Deer Resistant Garden Path: We set aside our existing flagstone while we worked. We hammered the flexible brown metal edging in the ground. The edging curves along the bottom of the deer resistant garden on the slope on the right side. On the left side, around the carrisa hollies and the crape myrtles, we replaced hardwood mulch with gravel to integrate with the new path. We raked the gravel into place and then placed our flagstones on top.
In that location, we had a large chaste tree that littered the ground with millions of seedlings each year. The seedlings were horrible to pull, requiring a shovel for the long roots. (We transplanted a few offspring out into our grassy meadow where they can no longer cause a problem in the garden.) Removing the large tree freed up my space for the Zen-inspired gravel garden.
While it is still a work in progress (I want to add evergreen hollies behind the pagoda and find more large rocks for the edges), we're already enjoying this tranquil space. An existing clumping bamboo (fargesia variety) was left in place.
Osmanthus fragrans provide a green, fragrant wall on the left side. Another osmanthus fragrans on the right side creates the entrance to the this garden after passing the willow tree and a garden space filled with red monarda 'Jacob Kline' and crocosmia 'Lucifer'. I must say that the fragrance from the osmanthus is heavenly right now!
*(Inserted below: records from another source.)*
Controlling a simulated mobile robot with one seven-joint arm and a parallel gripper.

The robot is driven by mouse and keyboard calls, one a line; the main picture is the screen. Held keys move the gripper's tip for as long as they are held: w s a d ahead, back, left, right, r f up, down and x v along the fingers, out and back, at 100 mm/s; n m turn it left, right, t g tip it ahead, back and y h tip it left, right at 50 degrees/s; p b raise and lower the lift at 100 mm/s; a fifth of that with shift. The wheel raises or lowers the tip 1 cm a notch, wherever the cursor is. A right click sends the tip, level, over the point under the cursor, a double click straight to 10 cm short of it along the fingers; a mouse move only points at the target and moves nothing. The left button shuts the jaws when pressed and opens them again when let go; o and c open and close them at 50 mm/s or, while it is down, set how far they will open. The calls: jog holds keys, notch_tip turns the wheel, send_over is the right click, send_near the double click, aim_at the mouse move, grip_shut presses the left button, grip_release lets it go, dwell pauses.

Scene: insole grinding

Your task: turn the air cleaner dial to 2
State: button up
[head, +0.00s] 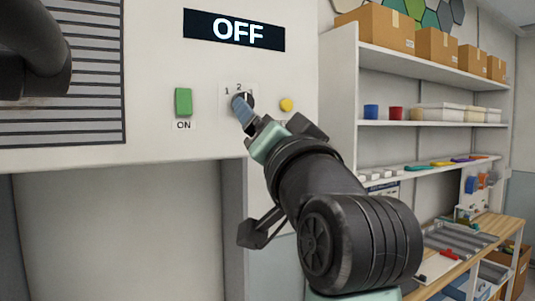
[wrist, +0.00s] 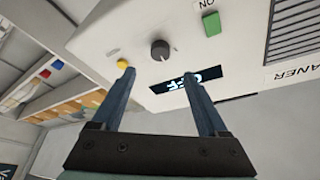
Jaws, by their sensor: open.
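The air cleaner dial (head: 250,99) is a dark round knob on the white front panel, with a "1" and "2" printed above it. It also shows in the wrist view (wrist: 160,50), upside down. My gripper (head: 240,104) is at the dial in the head view, and its blue fingers hide part of it. In the wrist view my gripper (wrist: 158,75) is open, with the dial beyond and between the fingertips. Nothing is between the fingers. I cannot tell whether they touch the dial. The dial's pointer setting is not clear. The display (head: 234,31) reads OFF.
A green ON button (head: 183,102) is left of the dial, and a yellow button (head: 286,105) is close on its right. A vent grille (head: 85,110) is at the left. Shelves (head: 430,124) with boxes and bins stand at the right, above a wooden bench (head: 503,229).

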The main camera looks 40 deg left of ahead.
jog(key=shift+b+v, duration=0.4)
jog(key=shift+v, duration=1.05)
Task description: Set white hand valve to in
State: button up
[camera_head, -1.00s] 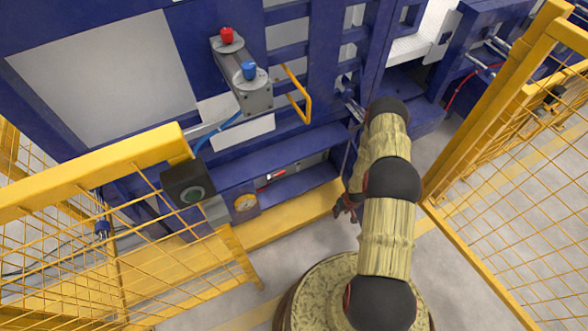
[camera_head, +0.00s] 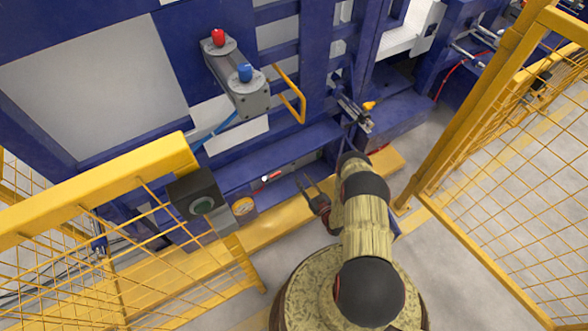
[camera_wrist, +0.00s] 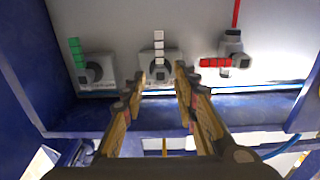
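In the wrist view, the white hand valve (camera_wrist: 159,42) is in the middle of a row of three on a grey panel. Its segmented white handle stands upright in the picture above a grey body. My gripper (camera_wrist: 160,74) is open and empty, its two fingers apart in front of this valve's body, below the handle in the picture. I cannot tell the exact gap in depth. In the head view, my gripper (camera_head: 304,181) is low in front of the blue machine, pointing toward a recess where a small red handle (camera_head: 272,176) shows; the white valve is not clear there.
A green-handled valve (camera_wrist: 76,53) is on the left and a red-handled valve (camera_wrist: 216,62) on the right. A blue ledge (camera_wrist: 215,108) runs below the panel. Yellow fences (camera_head: 90,190) stand at both sides, with a button box (camera_head: 199,200) on the left one.

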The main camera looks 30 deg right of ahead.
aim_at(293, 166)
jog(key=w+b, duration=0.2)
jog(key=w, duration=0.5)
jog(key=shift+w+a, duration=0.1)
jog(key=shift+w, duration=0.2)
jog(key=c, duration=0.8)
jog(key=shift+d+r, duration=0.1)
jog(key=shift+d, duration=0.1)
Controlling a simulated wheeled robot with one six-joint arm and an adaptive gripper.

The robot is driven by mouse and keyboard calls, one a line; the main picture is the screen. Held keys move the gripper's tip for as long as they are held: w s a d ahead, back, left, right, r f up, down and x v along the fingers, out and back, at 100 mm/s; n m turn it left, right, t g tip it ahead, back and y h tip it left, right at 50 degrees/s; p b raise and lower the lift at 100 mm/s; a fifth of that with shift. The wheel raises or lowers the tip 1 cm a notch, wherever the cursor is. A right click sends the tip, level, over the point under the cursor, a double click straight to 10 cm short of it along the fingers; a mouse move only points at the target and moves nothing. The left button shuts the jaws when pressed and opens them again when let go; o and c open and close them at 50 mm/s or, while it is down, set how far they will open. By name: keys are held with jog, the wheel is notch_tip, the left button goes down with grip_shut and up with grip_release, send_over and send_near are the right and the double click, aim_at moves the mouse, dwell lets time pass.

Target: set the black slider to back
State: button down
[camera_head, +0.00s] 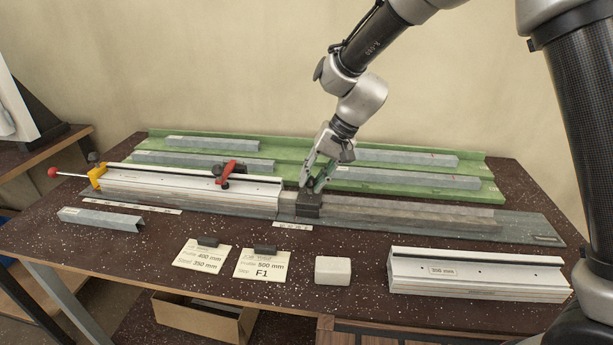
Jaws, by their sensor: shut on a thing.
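The black slider (308,207) is a small dark block on the long grey rail (520,227), just right of the end of the white aluminium profile. My gripper (314,189) reaches down from above and is shut on the upper part of the black slider. The fingers partly hide the slider's top. Any marking for "back" cannot be made out.
The white profile (190,190) carries a red clamp lever (229,171) and a red-knobbed rod at its left end. Green racks (480,160) with grey profiles lie behind. In front are two cards (262,265), a pale block (333,270) and another white profile (480,272).

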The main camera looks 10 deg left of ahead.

We moved our curved concrete bench to the space to provide a place to sit. The willow tree, large oakleaf hollies and osmanthus provide afternoon shade.
Early spring is the perfect time for construction projects. While the edging looks stark right now, the plants will grow and flourish to soften the edges as the garden wakes up from winter, fills in, greens up and blooms. We have some tweaking to do as the gravel settles. We'll level out the flagstones and rake the gravel again after a few rains. Then, we'll enjoy the new space year-round.